Nous avions entendu parler de l’affaire des ventes de frégates à Taïwan, de l’Angolagate (rappelons que la guerre civile en Angola a fait plus de deux millions de victimes et a rapporté des millions de dollars à d’honorables industriels et politiciens connus). Mais la presse française (Libération du 18 oct) s’est faite l’écho d’une enquête commencée il y a des années sur l’attentat de Karachi (Pakistan) qui avait coûté la vie à 11 techniciens et ingénieurs de la DCN (Direction de la construction navale) en mai 2002.

On apprend à la lecture de ces articles que le commerce des armes entre États obéit à des lois tacites qu’il est extrêmement hasardeux d’enfreindre : ainsi, le vendeur (en l’occurrence la France qui vendait trois sous-marins à la marine pakistanaise) se doit de payer une commission rondelette aux acheteurs (décideurs politiques et militaires pakistanais de haut rang) pour les remercier en quelque sorte d’avoir préféré la qualité « made in France » à la concurrence. Mais l’octroi de ces commissions versées aux acheteurs s’accompagne d’une clause de rétro-commission : l’acheteur à son tour doit reverser une partie de la somme touchée au vendeur. Chorégraphie commerciale des plus délicates quand les sommes en jeu atteignent cette importance et que les partenaires ne sont pas tous de bonne foi : en ce genre de négoce (comme ailleurs) les tentations sont fortes de duper l’autre partie. Dans l’affaire de Karachi, le faux-pas, l’entourloupe viendra du côté français. Le contrat de vente est signé en 1994, l’échéancier court jusqu’en 2008. Or, en 1995 la campagne électorale bat son plein et une lutte fratricide oppose chiraquiens et balladuriens (ces derniers manquent cruellement de fonds pour financer la campagne de ce « cher Édouard »).

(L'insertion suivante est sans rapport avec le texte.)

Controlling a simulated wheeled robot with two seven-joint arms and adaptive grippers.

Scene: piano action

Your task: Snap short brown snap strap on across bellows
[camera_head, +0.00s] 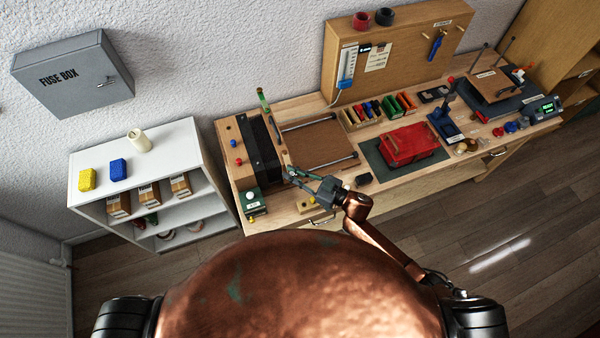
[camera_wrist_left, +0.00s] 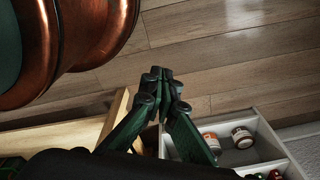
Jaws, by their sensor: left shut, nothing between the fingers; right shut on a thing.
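The black bellows (camera_head: 261,142) lies on a wooden base at the left end of the workbench. My right gripper (camera_head: 290,173) is just right of the bellows' near end, above the bench. It is shut on a small thing at its fingertips, too small and dark to make out clearly; I cannot tell whether it is the brown strap or whether it touches the bellows. My left gripper (camera_wrist_left: 162,74) shows in the left wrist view, shut and empty, pointing over the floor. It does not show in the head view.
A brown board between metal rails (camera_head: 316,142) lies right of the bellows. A red case (camera_head: 413,145) sits on a green mat farther right. A green box (camera_head: 252,202) stands at the bench's near left corner. A white shelf (camera_head: 172,155) stands left of the bench.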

COMMISSIONS ET RETROCOMMISSIONS

Au début du contrat, les commissions sont régulièrement versées aux généraux pakistanais, puis brutalement, la « french connection » s’arrête de fonctionner. Les versements sont bloqués. Sont-ils bloqués sur ordre du ministre farouchement balladurien à l’époque du budget (un certain Sarkozy) ? Ces fonds occultes servent-ils à financer la campagne d’Édouard Balladur ? En l’état actuel de l’enquête, on ne peut rien affirmer, mais, ce qui est sûr, c’est que les effluves des arrières-cuisines de la démocratie n’y gagnent pas en fraîcheur. Il est également certain que ceux qui ont pris cette décision savaient qu’elle était dangereuse ; mais la conquête du pouvoir justifie tout.

Lassées d’attendre les sommes promises qui n’arrivent pas, les généraux pakistanais décident de frapper les intérêts français, en l’occurrence un bus transportant des employés de la DCN. La police arrête rapidement deux soi-disant terroristes, qui avouent sous la torture être les auteurs de l’attentat. Après quelques années de prison, la justice pakistanaise démontre que ces hommes ne sont absolument pas coupables, les libère et commence à montrer du doigt les généraux et leurs services.

Les représailles pakistanaises auraient entraîné (toujours selon Libération) des contre-représailles françaises : des militaires pakistanais de haut rang, commanditaires de l’attentat, auraient été touchés par des tirs d’agents de la DGSE (Direction générale de la sécurité extérieure).

Un refus de payer se traduit par un rappel à l’ordre sous forme de représailles sanglantes qui entraînent elles-même des contre-représailles. Rien ne permet de distinguer ce genre de règlement de comptes inter-étatiques de ceux des clans mafieux. La résolution est parfaitement identique : en cas de non paiement des dettes, il faut payer le prix du sang et le sang versé appelle la vengeance.

Il est vrai qu’en bien des pays on se demande où finit l’État et ou commence la mafia. Les États sont en fait des mafias qui ont réussi au-delà de toute espérance, et leurs chefs des criminels qui sont directement responsables des centaines de milliers de mort que coûtent leurs guerres destructrices mais si profitables pour leurs amis.

Les jeux sanglants du capitalisme international nous prouvent encore une fois qui si dans ce monde tout se vend et tout s’achète, l’article qui a le moins de valeur pour tous ceux qui commandent, légifèrent, exploitent, de quelque pays qu’ils soient, c’est bien la vie humaine.

Encore convient-il de nuancer cette affirmation : en ce monde, la mort des uns pèse beaucoup plus lourd que la mort des autres. Ainsi, le gouvernement américain (appuyé par ses alliés) n’a pas hésité, pour « venger » la disparition de 3 000 de ses concitoyens, à massacrer des centaines de milliers de personnes en Irak et en Afghanistan...

UN GENDARME = 20 ENFANTS

Et en dehors de tout contexte guerrier, dans notre douce France, pays de l’Égalité de tous devant la loi, la mort des flics continue à peser beaucoup plus lourd dans la balance de la justice que la mort des jeunes. Dans un village des Ardennes, le 1er janvier 2007, un jeune sous l’emprise de l’alcool avait écrasé un gendarme : il vient d’écoper de 30 ans de prison dont 20 incompressibles. En juillet 2007, des policiers avaient écrasé un enfant de Marseille qui traversait la rue sur un passage protégé. Verdict, 18 mois avec sursis [1].